Elles se multiplient davantage entre les hommes dont le sens moral est très-développé; elles sont d'autant plus douces, que leur objet est plus délicat et plus pur; car la nature a voulu, pour nous lier davantage les uns aux autres, que le rapprochement des affections de la vertu fût presque aussi doux que ses actes.

Elles sont plus durables entre ceux dont la sensibilité est plus profonde qu'elle n'est vive, plus douce et plus délicate qu'elle n'est passionnée; entre ceux qui aiment avec cette vérité, cette pureté de cœur aussi nécessaires au charme qu'à la durée des affections.

Elles sont plus intimes entre ces âmes mélancoliques et réfléchies, qui se plaisent à se nourrir de leurs sentiments, à les goûter dans le recueillement; qui ne voient, dans la vie, que ce qui les y a attachées, et qui restent concentrées dans leurs affections, sans pouvoir désirer au delà : car, quelque insatiable que soit le cœur humain, il n'épuise jamais le vrai bonheur quand il veut s'y arrêter.

On a souvent dit que l'estime était la base la plus solide des sympathies individuelles; mais on n'a pas assez parlé de la douceur de ce sentiment en lui-même, on n'y a pas rendu le cœur humain assez délicat.
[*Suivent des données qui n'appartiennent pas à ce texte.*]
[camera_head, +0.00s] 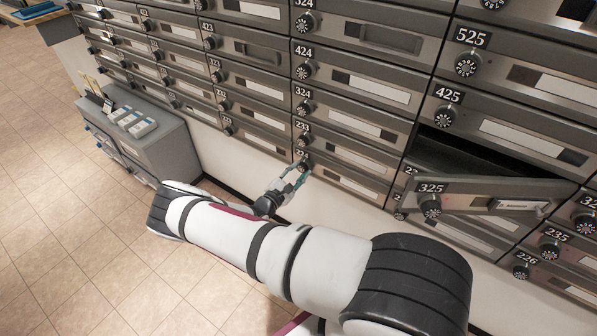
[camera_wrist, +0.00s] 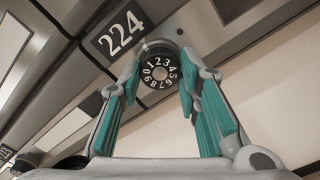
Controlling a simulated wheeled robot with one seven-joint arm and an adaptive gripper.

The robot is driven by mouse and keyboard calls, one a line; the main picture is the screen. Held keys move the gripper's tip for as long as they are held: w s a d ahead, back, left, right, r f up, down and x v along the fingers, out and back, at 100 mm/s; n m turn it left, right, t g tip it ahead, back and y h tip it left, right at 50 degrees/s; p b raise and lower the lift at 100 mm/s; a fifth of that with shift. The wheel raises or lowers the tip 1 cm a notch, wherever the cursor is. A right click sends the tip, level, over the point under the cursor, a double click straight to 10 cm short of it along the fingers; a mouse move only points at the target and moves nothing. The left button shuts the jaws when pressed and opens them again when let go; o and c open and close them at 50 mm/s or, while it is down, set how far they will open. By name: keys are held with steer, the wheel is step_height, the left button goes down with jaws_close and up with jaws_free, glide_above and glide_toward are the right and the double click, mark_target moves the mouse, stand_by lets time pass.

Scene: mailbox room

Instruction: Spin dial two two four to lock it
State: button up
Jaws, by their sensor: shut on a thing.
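The dial of box 224 (camera_wrist: 160,73) is a round black dial with white numbers, seen in the wrist view just below its 224 label (camera_wrist: 121,32). My gripper (camera_wrist: 160,92) has its two teal-padded fingers on either side of this dial, shut on it. In the head view my gripper (camera_head: 301,172) reaches the same dial (camera_head: 303,164) in the bottom row of the mailbox wall. The fingers partly cover the dial there. The box 224 door (camera_head: 345,182) sits flush in the wall.
The door of box 325 (camera_head: 480,193) hangs open to the right, sticking out from the wall. A grey cabinet (camera_head: 160,150) stands on the tiled floor at the left, with open floor (camera_head: 90,240) in front.

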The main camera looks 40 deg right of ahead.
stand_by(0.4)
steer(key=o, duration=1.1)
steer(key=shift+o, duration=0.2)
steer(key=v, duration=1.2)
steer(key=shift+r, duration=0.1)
L'estime, cependant, est nécessaire à la confiance et à la liberté, les premiers degrés du bien-être dont notre âme est susceptible. Ce n'est que dans l'estime que l'on peut aimer avec toutes les forces de la sen

sibilité : elle est, en quelque sorte, l'élément unique où se développent nos affections, où le cœur s'abandonne, où par conséquent il se développe tout entier. Dans les âmes honnêtes, l'estime accompagne toujours tacitement les sympathics individuelles; elle peut même déterminer seule ces sympathies, lorsqu'elle porte sur quelques qualités extraordinaires, parce que, dans ce cas, elle est une véritable jouissance.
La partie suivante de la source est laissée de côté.